### [What this task involves]
Return only what lies between the first line of the entries and the line containing "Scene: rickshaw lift", both lines included.

[Robot episode data]
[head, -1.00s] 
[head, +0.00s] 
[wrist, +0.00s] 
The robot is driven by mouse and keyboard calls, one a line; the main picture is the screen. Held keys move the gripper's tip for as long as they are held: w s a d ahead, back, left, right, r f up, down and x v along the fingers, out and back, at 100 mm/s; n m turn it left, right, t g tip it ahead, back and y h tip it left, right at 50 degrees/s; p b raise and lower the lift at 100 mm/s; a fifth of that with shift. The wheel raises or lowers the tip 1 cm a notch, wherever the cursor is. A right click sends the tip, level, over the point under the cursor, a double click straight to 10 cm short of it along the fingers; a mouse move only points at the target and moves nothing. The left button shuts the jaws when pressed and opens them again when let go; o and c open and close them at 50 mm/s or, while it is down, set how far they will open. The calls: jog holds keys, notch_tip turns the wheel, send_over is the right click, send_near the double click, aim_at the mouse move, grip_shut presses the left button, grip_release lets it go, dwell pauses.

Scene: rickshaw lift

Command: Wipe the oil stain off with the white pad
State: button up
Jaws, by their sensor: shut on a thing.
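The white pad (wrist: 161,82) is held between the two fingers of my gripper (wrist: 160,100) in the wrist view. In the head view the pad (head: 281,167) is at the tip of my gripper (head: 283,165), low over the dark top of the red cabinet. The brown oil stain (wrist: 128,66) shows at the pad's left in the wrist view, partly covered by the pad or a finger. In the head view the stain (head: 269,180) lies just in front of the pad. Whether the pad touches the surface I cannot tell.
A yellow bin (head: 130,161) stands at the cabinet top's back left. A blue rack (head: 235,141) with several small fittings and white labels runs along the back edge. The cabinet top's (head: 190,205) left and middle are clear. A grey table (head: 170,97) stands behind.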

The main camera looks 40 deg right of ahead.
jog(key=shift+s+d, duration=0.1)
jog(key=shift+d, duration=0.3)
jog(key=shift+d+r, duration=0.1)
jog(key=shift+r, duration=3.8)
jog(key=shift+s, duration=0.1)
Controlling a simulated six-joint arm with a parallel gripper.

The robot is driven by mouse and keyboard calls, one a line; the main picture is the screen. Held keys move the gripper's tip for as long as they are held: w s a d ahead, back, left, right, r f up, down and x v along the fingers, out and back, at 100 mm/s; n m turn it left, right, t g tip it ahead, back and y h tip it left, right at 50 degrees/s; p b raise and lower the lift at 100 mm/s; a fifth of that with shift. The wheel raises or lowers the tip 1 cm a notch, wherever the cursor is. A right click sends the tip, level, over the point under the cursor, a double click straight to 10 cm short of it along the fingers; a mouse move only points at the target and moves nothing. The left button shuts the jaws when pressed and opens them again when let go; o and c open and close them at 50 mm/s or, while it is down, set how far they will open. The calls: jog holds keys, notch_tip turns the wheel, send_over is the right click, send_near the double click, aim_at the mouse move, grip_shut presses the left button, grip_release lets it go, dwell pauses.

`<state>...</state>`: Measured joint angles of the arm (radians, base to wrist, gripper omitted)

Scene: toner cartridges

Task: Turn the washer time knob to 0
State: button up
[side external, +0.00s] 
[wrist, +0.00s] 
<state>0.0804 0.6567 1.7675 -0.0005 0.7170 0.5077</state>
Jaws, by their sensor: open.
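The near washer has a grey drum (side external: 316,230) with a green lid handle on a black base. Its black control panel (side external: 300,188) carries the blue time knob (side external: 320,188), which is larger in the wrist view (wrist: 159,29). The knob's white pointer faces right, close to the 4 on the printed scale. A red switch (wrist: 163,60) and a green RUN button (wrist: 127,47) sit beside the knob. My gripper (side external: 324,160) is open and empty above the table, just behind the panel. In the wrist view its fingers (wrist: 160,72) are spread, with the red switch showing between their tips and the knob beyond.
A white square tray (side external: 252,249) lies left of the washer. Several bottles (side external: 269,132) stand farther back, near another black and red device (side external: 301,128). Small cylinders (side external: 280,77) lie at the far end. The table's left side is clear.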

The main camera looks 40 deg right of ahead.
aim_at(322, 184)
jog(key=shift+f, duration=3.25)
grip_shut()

### [Exercise result]
[head, -1.00s] 
[head, +0.00s] 
[wrist, +0.00s] 
The robot is driven by mouse and keyboard calls, one a line; the main picture is the screen. Held keys move the gripper's tip for as long as they are held: w s a d ahead, back, left, right, r f up, down and x v along the fingers, out and back, at 100 mm/s; n m turn it left, right, t g tip it ahead, back and y h tip it left, right at 50 degrees/s; p b raise and lower the lift at 100 mm/s; a fifth of that with shift. The wheel raises or lowers the tip 1 cm a notch, wherever the cursor is. A right click sends the tip, level, over the point under the cursor, a double click straight to 10 cm short of it along the fingers; a mouse move only points at the target and moves nothing. The left button shuts the jaws when pressed and opens them again when let go; o and c open and close them at 50 mm/s or, while it is down, set how far they will open. The calls: jog holds keys, notch_tip turns the wheel, send_over is the right click, send_near the double click, aim_at the mouse move, grip_shut presses the left button, grip_release lets it go, dwell pauses.

Scene: rickshaw lift

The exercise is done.